Di Bumi Saraba Kawa, mungkin dapat dihitung dengan jari warganya yang memiliki bakat dalam membuat karya berupa novel, apalagi sampai “nangkring” di toko buku Gramedia.
Siapa sangka, sosok perempuan kalem kelahiran kelurahan Sulingan kecamatan Murung Pudak ini memiliki talenta luar biasa.
Tak hanya satu, tapi ada 3 novel yang mampu bersaing hingga dilirik penerbit ternama hingga karyanya bisa ikut mengisi rak buku di Gramedia.
Bukan saja berupa buku, karya tulisnya dalam bentuk digital ternyata juga digemari pecinta genre romantic dari mancanegara.
Nurul Izzati, S.KM nama lengkapnya.
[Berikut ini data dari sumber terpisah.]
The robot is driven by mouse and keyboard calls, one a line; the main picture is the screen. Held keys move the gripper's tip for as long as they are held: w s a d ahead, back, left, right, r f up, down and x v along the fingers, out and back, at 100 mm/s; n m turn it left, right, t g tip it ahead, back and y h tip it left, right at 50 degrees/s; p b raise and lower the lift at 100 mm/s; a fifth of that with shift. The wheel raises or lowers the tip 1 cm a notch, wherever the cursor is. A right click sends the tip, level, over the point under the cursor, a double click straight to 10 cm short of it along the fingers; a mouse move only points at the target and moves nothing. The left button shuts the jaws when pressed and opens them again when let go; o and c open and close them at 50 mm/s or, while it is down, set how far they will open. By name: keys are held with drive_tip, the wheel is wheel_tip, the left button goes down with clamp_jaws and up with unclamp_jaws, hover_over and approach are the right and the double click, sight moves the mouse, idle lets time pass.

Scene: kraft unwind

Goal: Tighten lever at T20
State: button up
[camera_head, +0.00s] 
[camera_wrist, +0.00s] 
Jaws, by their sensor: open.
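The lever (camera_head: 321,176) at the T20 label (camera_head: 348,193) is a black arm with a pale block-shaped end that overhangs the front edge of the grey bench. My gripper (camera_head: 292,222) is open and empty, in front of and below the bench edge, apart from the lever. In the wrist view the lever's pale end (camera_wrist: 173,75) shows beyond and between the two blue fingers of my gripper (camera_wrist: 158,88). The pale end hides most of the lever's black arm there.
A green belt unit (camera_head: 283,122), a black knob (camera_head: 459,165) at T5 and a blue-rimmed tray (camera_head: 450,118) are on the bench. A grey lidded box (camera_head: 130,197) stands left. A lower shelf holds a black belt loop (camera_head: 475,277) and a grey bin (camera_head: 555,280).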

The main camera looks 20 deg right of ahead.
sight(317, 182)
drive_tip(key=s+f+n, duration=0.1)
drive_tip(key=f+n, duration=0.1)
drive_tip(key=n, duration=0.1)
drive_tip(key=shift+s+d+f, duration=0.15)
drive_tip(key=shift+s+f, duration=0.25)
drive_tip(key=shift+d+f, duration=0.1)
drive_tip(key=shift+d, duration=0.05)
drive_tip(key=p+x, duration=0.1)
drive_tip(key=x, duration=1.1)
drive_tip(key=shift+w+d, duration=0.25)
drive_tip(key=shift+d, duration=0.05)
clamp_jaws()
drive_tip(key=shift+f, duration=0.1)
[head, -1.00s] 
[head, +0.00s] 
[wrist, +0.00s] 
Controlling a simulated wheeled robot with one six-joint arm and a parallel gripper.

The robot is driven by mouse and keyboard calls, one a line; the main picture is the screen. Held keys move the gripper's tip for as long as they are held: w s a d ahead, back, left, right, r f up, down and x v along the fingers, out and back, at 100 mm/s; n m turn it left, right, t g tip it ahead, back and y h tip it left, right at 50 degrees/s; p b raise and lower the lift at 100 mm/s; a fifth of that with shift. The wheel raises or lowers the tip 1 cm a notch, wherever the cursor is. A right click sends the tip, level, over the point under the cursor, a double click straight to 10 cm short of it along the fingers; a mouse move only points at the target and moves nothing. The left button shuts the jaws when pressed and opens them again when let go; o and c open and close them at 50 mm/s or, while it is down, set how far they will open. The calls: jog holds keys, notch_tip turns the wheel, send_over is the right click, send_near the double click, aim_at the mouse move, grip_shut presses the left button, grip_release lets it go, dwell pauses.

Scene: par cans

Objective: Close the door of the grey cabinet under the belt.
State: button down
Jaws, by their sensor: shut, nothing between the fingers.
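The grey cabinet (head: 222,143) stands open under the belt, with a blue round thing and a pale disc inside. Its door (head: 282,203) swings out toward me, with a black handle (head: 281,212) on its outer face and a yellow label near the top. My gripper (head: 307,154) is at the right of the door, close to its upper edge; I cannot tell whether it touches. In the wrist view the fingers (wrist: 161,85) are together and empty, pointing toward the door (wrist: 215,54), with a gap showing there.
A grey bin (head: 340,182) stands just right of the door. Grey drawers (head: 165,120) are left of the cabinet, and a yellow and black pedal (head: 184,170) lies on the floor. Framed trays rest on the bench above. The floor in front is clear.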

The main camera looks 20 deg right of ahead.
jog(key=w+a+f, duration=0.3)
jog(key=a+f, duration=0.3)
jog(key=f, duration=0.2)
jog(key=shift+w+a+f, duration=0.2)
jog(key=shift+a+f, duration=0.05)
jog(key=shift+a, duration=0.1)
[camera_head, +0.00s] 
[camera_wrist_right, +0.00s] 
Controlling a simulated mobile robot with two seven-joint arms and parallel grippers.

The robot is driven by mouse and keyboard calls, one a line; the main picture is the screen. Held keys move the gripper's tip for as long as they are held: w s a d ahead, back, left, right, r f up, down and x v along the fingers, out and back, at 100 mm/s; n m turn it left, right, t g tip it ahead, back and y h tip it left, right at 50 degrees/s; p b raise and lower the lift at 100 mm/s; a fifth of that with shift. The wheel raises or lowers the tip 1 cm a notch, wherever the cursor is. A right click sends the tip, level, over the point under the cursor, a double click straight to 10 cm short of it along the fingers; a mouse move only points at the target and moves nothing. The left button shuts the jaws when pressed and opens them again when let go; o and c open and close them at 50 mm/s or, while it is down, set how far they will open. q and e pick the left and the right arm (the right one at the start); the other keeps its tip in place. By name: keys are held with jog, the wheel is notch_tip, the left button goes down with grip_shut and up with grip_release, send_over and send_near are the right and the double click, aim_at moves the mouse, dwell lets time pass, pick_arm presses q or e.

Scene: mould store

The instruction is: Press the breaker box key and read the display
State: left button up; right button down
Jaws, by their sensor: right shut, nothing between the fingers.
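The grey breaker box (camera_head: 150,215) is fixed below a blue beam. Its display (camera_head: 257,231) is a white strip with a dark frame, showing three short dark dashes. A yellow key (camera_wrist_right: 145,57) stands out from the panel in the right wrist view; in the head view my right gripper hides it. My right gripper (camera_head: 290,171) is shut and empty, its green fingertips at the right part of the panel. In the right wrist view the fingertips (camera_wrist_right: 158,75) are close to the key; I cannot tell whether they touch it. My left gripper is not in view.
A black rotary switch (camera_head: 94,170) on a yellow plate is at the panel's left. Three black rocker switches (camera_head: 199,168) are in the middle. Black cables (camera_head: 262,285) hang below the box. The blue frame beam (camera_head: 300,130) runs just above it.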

Novelis satu ini menceritakan bagaimana bisa Ia tertarik dan terjun dalam dunia tulis menulis.
Belajar menulis secara otodidak, hobynya membaca ternyata memberi andil besar dalam “melahirkan” karya tulisnya.
Ia menceritakan bagaimana suka dan duka dalam dunia tulis menulis novel.
Nurul juga bebagi tips bagi anak muda ataupun untuk semua usia yang ingin “menjajal” dunia penulisan novel.
Disambangi kontrasonline.com di kantor tempatnya bekerja, Nurul menuturkan bagaimana Ia bisa tertarik dalam dunia menulis.
“Sejak kecil saya memang hoby membaca, minat ini mungkin turun dari ibu, karena beliau juga hoby membaca” ujarnya mengawali cerita.

Mendorong minat baca Nurul kecil, setelah membantu pekerjaan sang ibu, Ia sering diberi reward berupa buku bacaan.
“Kalau sering membantu ibu, upahnya dibelikan buku bacaan anak, yang paling sering majalah BoBo” kenangnya sambil tersenyum.
Hingga sekarang, perempuan berusia 31 tahun ini memiliki koleksi buku satu lemari besar.
“Dulu, sampai dijatahi ibu kalau mau beli buku lagi tidak boleh nambah tempat (lemari), kalau mau ngisi buku baru maka buku lama harus ada yang dikeluarkan” ucapnya.
Saat dibangku kuliah, untuk menambah uang saku Nurul menyempatkan waktu untuk memberi les pada anak para tetangga.
“Pendapatan dari sini sebagian besar digunakan untuk beli buku bacaan yang disukai” katanya.
Setelah lulus kuliah, Ia pun sempat “mencicipi” dunia tambang.
“Sempat 5 tahun kerja diperusahaan tambang yang ada di Tabalong, persisnya dibagian health care” imbuhnya.
Kelak, pekerjaan di dunia tambang inilah yang mengilhami salah satu novel karyanya.
Karena sudah mempunyai penghasilan sendiri, minat membacanya makin “parah”.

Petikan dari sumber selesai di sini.